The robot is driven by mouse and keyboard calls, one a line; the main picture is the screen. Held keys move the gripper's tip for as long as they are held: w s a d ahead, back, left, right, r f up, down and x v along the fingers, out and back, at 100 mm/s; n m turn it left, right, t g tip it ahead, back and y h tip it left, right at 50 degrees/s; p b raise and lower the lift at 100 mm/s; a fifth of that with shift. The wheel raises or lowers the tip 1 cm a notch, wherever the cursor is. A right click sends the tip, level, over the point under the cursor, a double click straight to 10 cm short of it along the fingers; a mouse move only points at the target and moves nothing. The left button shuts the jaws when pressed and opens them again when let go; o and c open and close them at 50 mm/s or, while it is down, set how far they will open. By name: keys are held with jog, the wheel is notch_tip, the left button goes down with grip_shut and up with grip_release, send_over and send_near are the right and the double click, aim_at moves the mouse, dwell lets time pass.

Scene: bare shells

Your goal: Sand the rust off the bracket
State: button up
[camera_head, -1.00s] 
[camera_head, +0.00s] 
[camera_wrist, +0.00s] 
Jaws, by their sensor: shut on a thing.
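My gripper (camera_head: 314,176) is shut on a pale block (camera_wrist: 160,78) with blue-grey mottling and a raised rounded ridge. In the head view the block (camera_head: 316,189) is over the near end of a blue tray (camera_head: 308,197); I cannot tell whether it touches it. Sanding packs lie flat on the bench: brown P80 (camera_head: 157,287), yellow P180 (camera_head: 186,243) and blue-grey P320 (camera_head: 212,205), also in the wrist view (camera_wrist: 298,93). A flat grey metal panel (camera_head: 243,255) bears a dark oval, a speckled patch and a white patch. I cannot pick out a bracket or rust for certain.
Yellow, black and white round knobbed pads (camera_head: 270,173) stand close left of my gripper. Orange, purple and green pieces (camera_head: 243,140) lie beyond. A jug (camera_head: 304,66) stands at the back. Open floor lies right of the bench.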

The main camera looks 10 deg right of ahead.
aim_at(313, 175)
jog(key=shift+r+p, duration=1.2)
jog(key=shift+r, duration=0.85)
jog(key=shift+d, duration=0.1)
○ ○ ○
TASK REQUIREMENTS:
Copy out the whole listing exactly.

EXERCISE OUTPUT:
The robot is driven by mouse and keyboard calls, one a line; the main picture is the screen. Held keys move the gripper's tip for as long as they are held: w s a d ahead, back, left, right, r f up, down and x v along the fingers, out and back, at 100 mm/s; n m turn it left, right, t g tip it ahead, back and y h tip it left, right at 50 degrees/s; p b raise and lower the lift at 100 mm/s; a fifth of that with shift. The wheel raises or lowers the tip 1 cm a notch, wherever the cursor is. A right click sends the tip, level, over the point under the cursor, a double click straight to 10 cm short of it along the fingers; a mouse move only points at the target and moves nothing. The left button shuts the jaws when pressed and opens them again when let go; o and c open and close them at 50 mm/s or, while it is down, set how far they will open. By name: keys are held with jog, the wheel is notch_tip, the left button goes down with grip_shut and up with grip_release, send_over and send_near are the right and the double click, aim_at moves the mouse, dwell lets time pass.

Scene: bare shells

Your goal: Sand the rust off the bracket
State: button up
[camera_head, -1.00s] 
[camera_head, +0.00s] 
[camera_wrist, +0.00s] 
Jaws, by their sensor: shut on a thing.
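My gripper (camera_head: 314,176) is shut on a pale block (camera_wrist: 160,78) with blue-grey mottling and a raised rounded ridge. In the head view the block (camera_head: 316,189) is over the near end of a blue tray (camera_head: 308,197); I cannot tell whether it touches it. Sanding packs lie flat on the bench: brown P80 (camera_head: 157,287), yellow P180 (camera_head: 186,243) and blue-grey P320 (camera_head: 212,205), also in the wrist view (camera_wrist: 298,93). A flat grey metal panel (camera_head: 243,255) bears a dark oval, a speckled patch and a white patch. I cannot pick out a bracket or rust for certain.
Yellow, black and white round knobbed pads (camera_head: 270,173) stand close left of my gripper. Orange, purple and green pieces (camera_head: 243,140) lie beyond. A jug (camera_head: 304,66) stands at the back. Open floor lies right of the bench.

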The main camera looks 10 deg right of ahead.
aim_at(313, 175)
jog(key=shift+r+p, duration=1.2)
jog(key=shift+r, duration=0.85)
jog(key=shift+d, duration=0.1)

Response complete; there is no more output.